Les otages sont ensuite conduits les yeux bandés dans une seconde yourte, le 2e « atelier » où attachés à une chaise, les mains dans le dos, ils doivent lire face à la caméra un texte intitulé « Attaque bénie contre la France croisée ». « La France et ceux qui comme nous suivent sa voie doivent savoir qu’ils restent les principales cibles de l’Etat islamique et qu’ils continuent à sentir l’odeur de la mort pour avoir pris la tête de la croisade, avoir osé insulter le prophète, combattre l’Islam en France et frapper les musulmans en terre du Califat », poursuit un otage, lieutenant-colonel de gendarmerie. Parfois les langues fourchent, et les mots s’entrechoquent. Ce qui déplaît fortement aux ravisseurs qui redoublent de hurlements.

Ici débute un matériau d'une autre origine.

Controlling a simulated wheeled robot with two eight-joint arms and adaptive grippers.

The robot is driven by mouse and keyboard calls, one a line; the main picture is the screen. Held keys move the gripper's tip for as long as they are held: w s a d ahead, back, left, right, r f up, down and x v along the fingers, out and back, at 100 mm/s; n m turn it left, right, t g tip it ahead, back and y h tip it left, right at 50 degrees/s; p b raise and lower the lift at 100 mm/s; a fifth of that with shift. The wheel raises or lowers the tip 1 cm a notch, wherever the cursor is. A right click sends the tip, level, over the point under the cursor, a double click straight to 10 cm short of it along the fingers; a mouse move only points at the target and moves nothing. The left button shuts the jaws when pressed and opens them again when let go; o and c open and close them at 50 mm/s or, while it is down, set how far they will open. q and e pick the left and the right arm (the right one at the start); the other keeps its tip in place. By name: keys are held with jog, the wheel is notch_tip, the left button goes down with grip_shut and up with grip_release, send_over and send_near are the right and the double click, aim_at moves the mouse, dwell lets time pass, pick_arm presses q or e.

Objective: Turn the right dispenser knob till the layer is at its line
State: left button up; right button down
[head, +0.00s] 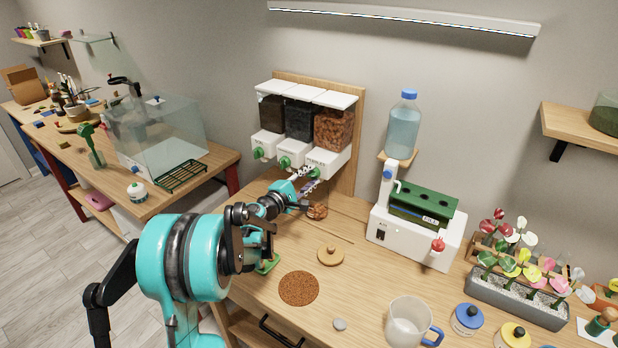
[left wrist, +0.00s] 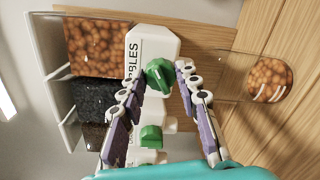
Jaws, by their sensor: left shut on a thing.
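The right dispenser (head: 333,131) holds brown pebbles behind a clear front, above a white spout box. Its green knob (left wrist: 159,75) is between the fingertips of my left gripper (left wrist: 166,72), which is shut on it. In the head view my left gripper (head: 306,181) reaches up to this knob and partly hides it. Below the spout a clear vessel (left wrist: 233,76) stands on the table with a layer of brown pebbles (left wrist: 270,78) in it; these pebbles also show in the head view (head: 317,211). I cannot make out the line on the vessel. My right gripper is out of view.
Two more dispensers with green knobs (head: 284,162) (head: 258,153) adjoin on the left. A wooden lid (head: 330,255), a brown round patch (head: 299,289) and a clear jug (head: 409,322) are on the table. A white device (head: 405,233) stands to the right.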

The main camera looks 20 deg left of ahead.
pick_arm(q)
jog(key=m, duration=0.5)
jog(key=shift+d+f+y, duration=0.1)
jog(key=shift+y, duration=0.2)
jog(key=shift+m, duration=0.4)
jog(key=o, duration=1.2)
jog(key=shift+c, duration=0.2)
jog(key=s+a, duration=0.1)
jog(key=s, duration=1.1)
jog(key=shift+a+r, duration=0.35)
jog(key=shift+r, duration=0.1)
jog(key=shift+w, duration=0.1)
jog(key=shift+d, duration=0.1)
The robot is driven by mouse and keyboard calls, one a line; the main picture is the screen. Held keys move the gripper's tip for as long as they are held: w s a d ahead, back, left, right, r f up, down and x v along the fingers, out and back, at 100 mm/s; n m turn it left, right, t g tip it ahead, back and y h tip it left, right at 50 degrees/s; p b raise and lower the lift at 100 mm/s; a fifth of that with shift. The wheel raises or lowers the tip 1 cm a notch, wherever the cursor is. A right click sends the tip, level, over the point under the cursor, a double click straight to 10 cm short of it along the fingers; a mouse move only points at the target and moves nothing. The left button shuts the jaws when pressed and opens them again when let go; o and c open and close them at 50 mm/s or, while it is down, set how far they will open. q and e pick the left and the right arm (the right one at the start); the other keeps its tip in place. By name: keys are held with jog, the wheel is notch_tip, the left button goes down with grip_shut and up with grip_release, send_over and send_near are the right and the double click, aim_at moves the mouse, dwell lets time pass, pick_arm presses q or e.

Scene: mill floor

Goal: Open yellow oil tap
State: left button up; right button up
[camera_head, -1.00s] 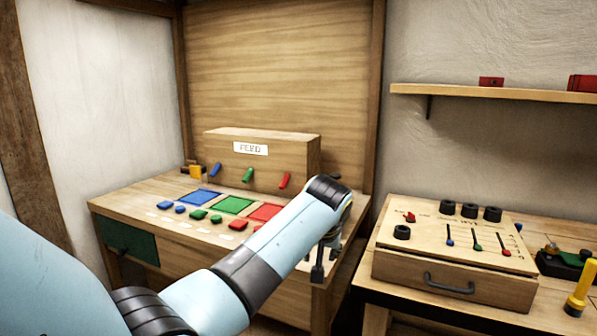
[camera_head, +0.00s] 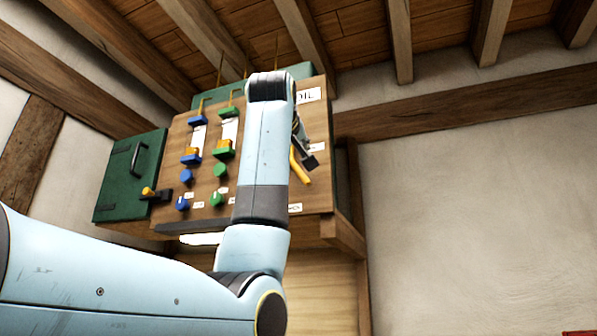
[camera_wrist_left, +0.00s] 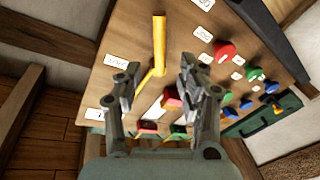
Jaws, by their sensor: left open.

Au fur et à mesure du stress et de la fatigue, les traits des visages se durcissent, les comportements fluctuent. Un lieutenant-colonel tente de s’enfuir mais est aussitôt rattrapé. « Je préfère mourir que subir », se justifiera le militaire. Une première depuis la création du stage. « Cela nous a surpris, ce n’est pas forcément la bonne stratégie, mais c’est l’instinct de survie qui parle », commente le négociateur du Raid. Un autre formateur précise : « Il faut surtout essayer d’éviter d’attirer l’attention, la colère. Les premières heures sont capitales pour rester en vie, ce qui est important, c’est d’essayer de mémoriser le maximum de détails pour les restituer plus tard », explique un formateur de tir de la DCI.
Dans l’après-midi, se tiendra un débriefing auquel nous ne pourrons pas assister. « Il y a des clefs que nous ne pouvons pas dévoiler », explique le négociateur du Raid.